Flattery of one's patron was the order of the day.
If you wish to explore Österreich’s work further, you may not be surprised to discover that Weser-Renaissance, Manfred Cordes and CPO can oblige again, with psalm settings and cantatas on 777944-2. Johan van Veen made that one his Recordings of the Year in 2016 and I expressed the hope that we might hear more of his music from this very fine ensemble (DL News 2015/6). The old saying bids us be careful what we wish for, but I’m pleased to report that it emphatically doesn’t apply in this case. Or in the case of another CPO recording of funeral music associated with Gottorf Castle and containing three cantatas by Österreich (555100-2).
Both are very welcome.
Weser-Renaissance soprano Marie Luise Werneburg has to carry the whole of the vocal load in this central work, and does so excellently.
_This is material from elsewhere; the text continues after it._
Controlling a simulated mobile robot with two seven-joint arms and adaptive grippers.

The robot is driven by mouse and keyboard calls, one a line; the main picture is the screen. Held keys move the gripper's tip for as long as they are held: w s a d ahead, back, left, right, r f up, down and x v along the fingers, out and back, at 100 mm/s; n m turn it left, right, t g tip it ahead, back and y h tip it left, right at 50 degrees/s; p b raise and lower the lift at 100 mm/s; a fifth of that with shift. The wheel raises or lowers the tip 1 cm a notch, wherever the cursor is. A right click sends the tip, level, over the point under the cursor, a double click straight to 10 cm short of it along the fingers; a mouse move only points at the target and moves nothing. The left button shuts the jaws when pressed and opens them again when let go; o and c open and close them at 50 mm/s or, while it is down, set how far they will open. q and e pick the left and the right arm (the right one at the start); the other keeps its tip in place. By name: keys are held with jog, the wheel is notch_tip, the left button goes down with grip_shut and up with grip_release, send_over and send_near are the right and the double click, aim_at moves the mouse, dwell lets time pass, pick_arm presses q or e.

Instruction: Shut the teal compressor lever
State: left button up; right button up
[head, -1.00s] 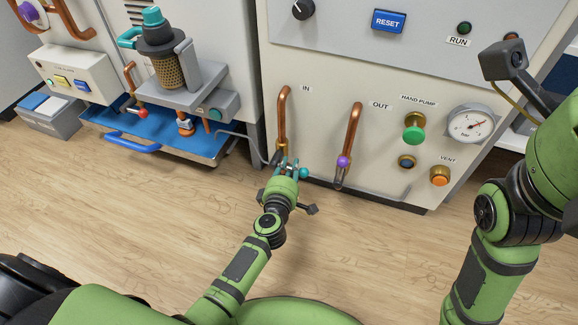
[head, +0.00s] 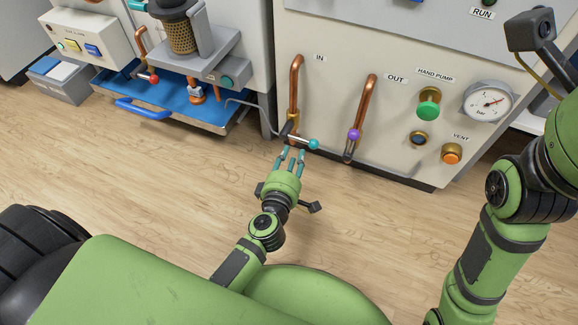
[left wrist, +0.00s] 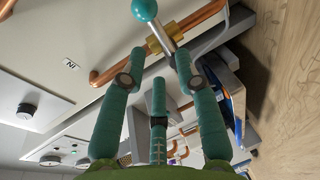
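The teal compressor lever (head: 313,144) is a short metal rod with a teal ball at its end. It sits on a brass valve at the foot of the copper IN pipe (head: 295,85) and points right, crosswise to the pipe. In the left wrist view the teal ball (left wrist: 145,9) and rod are at the top, beyond my fingertips. My left gripper (head: 290,156) has teal fingers spread apart and empty, just in front of and below the lever, seemingly not touching it. My right arm shows at the right, but its gripper is out of view.
A purple-knobbed lever (head: 353,135) hangs on the OUT pipe just right. A green hand-pump knob (head: 428,110), gauge (head: 487,102) and orange vent knob (head: 452,154) are farther right. A blue tray (head: 190,106) stands left. The wooden floor is clear.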

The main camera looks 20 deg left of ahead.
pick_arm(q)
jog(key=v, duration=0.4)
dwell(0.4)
Hers is a pure-toned voice, but powerful when required. Elsewhere the rest of the team, Verena Gropper (soprano), David Erler (alto), Hans Jörg Mammel (tenor) and Wolf Matthias Friedrich (bass) share the task with distinction. I need hardly add that they are very well supported by the instrumental forces and that Manfred Cordes has the measure of the music.
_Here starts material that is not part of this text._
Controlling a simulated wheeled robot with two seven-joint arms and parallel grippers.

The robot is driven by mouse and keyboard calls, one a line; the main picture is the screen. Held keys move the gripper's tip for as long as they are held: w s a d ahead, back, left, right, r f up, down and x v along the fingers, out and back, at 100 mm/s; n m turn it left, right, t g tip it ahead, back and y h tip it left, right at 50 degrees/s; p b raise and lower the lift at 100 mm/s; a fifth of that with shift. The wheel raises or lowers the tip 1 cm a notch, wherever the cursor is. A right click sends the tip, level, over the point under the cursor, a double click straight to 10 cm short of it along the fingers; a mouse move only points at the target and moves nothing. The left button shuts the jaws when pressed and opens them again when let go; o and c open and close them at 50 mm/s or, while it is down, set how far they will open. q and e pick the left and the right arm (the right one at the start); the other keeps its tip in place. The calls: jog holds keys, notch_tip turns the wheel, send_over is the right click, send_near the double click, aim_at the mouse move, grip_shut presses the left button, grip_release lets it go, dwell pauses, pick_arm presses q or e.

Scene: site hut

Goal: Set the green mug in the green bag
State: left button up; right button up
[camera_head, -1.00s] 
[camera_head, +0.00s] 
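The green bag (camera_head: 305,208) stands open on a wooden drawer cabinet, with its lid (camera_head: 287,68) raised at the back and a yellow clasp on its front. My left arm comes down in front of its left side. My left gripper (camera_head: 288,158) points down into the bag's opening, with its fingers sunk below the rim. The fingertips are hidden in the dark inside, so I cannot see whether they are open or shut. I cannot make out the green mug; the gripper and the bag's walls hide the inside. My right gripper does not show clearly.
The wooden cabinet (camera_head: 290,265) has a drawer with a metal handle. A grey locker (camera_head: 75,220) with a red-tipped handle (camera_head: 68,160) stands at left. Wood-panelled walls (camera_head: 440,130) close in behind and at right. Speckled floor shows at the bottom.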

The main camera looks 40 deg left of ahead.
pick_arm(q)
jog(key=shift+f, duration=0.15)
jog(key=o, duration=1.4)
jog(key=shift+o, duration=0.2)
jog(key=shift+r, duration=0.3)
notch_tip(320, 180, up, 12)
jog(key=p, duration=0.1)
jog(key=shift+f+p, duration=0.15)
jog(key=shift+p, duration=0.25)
I might have preferred the celebratory Auff! Jauchzet, lobsinget dem König der Ehren! to have closed the programme rather than opening it, but I don’t want to make a big deal of that. It also goes almost without saying that the CPO presentation is very good. The English translation could have done with a more thorough check: in the passage quoted above, “so lebe der … Vater” is optative subjunctive, as I have translated it, ‘may [he] live’, not ‘[he] lives’, as in the booklet. Otherwise, I’m delighted with this recording, but I’m
also delighted with almost every CPO release of music of this period; it’s become a habitual response. Now I must try to catch up with the other recordings mentioned here which have so far escaped my attention.